I can't see how the integrand is linked to an Euler-Lagrange equation with holonomic condition equivalent to the Navier-Stokes equation in \ref{navier_stoke}. I tried to use some identities for the $\mbox{curl}$ operator without any success.

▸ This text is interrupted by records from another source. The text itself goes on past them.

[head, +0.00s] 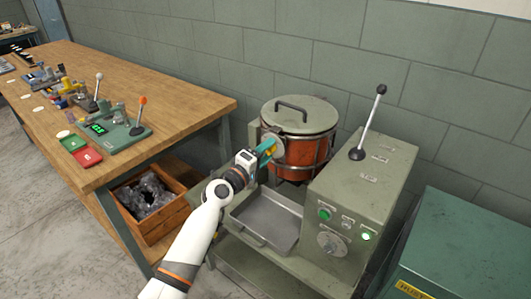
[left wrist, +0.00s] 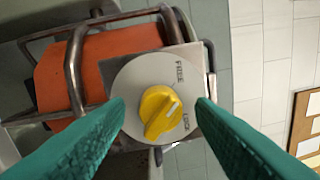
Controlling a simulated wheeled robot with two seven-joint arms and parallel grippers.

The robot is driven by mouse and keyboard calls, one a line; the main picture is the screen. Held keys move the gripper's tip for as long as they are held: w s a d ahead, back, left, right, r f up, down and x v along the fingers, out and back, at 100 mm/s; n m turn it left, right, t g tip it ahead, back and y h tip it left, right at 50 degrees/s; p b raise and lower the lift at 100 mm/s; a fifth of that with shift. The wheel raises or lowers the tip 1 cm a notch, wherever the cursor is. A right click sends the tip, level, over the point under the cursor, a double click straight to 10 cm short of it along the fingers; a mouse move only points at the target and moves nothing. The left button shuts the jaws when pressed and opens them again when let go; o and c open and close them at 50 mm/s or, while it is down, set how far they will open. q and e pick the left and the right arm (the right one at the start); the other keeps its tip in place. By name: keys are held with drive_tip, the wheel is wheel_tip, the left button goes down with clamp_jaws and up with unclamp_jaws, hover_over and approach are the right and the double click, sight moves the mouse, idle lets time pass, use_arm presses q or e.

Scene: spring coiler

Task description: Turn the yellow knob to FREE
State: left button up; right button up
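The yellow knob (left wrist: 160,112) sits on a round grey dial plate (left wrist: 134,82) in the left wrist view. The plate reads FREE near its top right and LOCK near its lower right. In the head view, my left gripper (head: 268,147) reaches the dial beside the orange drum (head: 308,152) and hides the knob.
The lidded drum sits in a metal frame. A grey tray (head: 236,222) lies below my left gripper. A control box (head: 365,190) with a lever (head: 370,122) and green lights stands to the right. A wooden workbench (head: 185,105) with small devices stands at the left.

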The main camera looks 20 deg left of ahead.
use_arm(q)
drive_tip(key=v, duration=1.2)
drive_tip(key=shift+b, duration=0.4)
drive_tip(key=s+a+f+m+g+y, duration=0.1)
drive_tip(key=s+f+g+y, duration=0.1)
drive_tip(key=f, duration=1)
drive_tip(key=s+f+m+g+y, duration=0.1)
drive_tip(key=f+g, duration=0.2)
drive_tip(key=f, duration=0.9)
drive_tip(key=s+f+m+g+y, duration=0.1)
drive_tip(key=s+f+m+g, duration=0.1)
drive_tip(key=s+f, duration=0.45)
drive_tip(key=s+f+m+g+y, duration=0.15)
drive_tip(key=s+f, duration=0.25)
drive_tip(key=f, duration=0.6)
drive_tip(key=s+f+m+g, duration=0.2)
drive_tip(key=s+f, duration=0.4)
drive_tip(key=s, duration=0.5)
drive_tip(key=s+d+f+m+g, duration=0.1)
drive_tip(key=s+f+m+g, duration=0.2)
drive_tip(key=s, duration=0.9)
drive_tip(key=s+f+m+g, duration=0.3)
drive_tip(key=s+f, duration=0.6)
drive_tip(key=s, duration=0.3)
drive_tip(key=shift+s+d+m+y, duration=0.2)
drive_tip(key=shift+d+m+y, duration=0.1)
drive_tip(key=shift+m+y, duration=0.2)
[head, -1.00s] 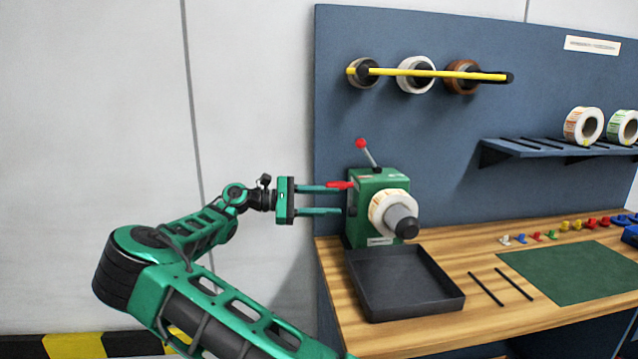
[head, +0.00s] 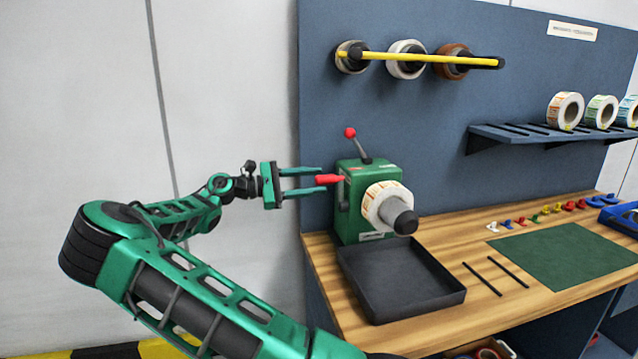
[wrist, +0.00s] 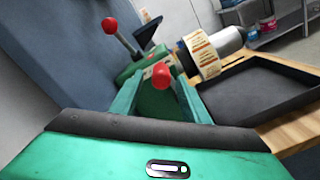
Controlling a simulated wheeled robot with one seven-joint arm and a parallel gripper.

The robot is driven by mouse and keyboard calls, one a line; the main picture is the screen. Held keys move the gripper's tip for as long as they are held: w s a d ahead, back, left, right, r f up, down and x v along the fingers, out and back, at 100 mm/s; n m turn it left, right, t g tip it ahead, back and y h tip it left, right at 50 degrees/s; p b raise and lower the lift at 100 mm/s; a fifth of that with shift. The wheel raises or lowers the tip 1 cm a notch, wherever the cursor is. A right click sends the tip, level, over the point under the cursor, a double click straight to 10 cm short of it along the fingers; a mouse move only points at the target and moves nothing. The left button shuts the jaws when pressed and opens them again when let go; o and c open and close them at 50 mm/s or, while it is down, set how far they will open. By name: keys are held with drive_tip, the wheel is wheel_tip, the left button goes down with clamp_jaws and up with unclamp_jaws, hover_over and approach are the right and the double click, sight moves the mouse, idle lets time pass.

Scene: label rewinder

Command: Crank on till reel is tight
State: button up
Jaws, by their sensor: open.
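The green rewinder (head: 354,215) stands on the wooden bench with a label reel (head: 385,205) on its grey hub. A red crank handle (head: 328,180) sticks out from its left side. A lever with a red ball (head: 350,133) rises from its top. My gripper (head: 321,180) is open, with its fingers pointing right on either side of the red handle's end. In the wrist view the red handle (wrist: 162,75) shows between the two fingers (wrist: 160,103), and the reel (wrist: 201,54) is beyond. I cannot tell whether the fingers touch the handle.
A black tray (head: 455,297) lies in front of the rewinder. A yellow bar (head: 425,59) with several rolls juts from the blue panel above. A shelf (head: 515,139) with label rolls is at right. A green mat (head: 570,262) lies on the bench.

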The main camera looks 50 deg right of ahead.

For anyone who is interested:
With the energy \begin{equation*} \mathcal{F}(u) := \frac{1}{2}\int_{\Omega}{|Du|^2 d x} \end{equation*} we get the first variation \begin{equation*} \int_{\Omega}{D u :Dv dx} = \int_{\Omega}{-\Delta u v dx} \end{equation*} and with $p \in C^1(\Omega) \cap L^2_{loc}(\Omega)$ as a Lagrange-Multiplicator which comes from the equation \begin{equation*} 0 = \int_{\Omega}{p \mbox{div } v dx} = - \int_{\Omega}{\nabla p \cdot v dx} \end{equation*} which motivates the existence of a $p$ such that $\Delta u = \nabla p$ we get \begin{equation}\label{euler_lag} \int_{\Omega}{D u : Dv + p \mbox{div}v dx} = \int_{\Omega}{(-\Delta u + \nabla p)v d x} \end{equation} with \begin{equation*} \int_{\Omega}{\mbox{div }u dx} = 0 \end{equation*} for all $v \in H^1(\Omega)^2$. For more regularity of $u \in C^2(\Omega)^2 \cap C_0(\Omega)^2$ we get the stationary stoke-equation \begin{equation*} -\Delta u + \nabla p = 0. \end{equation*} With $u \in H^2(\Omega)$ and $v \in H^2(\Omega)^2$ \begin{equation*} \mathbf{curl}(u) = \begin{pmatrix} -\partial_{x_2}u \\ \partial_{x_1} u \end{pmatrix}, \mbox{curl}(v) = \partial_{x_2}v_1 - \partial_{x_1}v_2 \end{equation*} we get \begin{equation*} \mbox{curl}(\mathbf{curl} u) = - \Delta u, \mathbf{curl}(\mbox{curl}(v)) = - \Delta v + \nabla(\mbox{div}(v)) \end{equation*} and with the divergence theorem and stokes theorem \begin{equation*} \int_{\Omega}{v \cdot \mathbf{curl}(u) d x} = \int_{\Omega}{\mbox{curl}(v) u dx} + \int_{\partial \Omega}{u v \cdot t dx} \end{equation*} where $t$ is a unit tangent field on $\partial \Omega$. We get \begin{equation*} \int_{\Omega}{\mbox{curl}(u) \mbox{curl}(v)dx} = \int_{\Omega}{D u : Dv dx} \end{equation*} for all $u \in H^1_0(\Omega)^2$ with $\mbox{div}(u) = 0$ and $v \in H^1(\Omega)$. For classical solutions $u \in C^2(\Omega)^2 \cap C_0(\Omega)^2$ and $p \in C^1(\Omega) \cap L^2_{loc}(\Omega)$ the euler lagrange equation of the energy integral is the stoke-equation stated in the problem.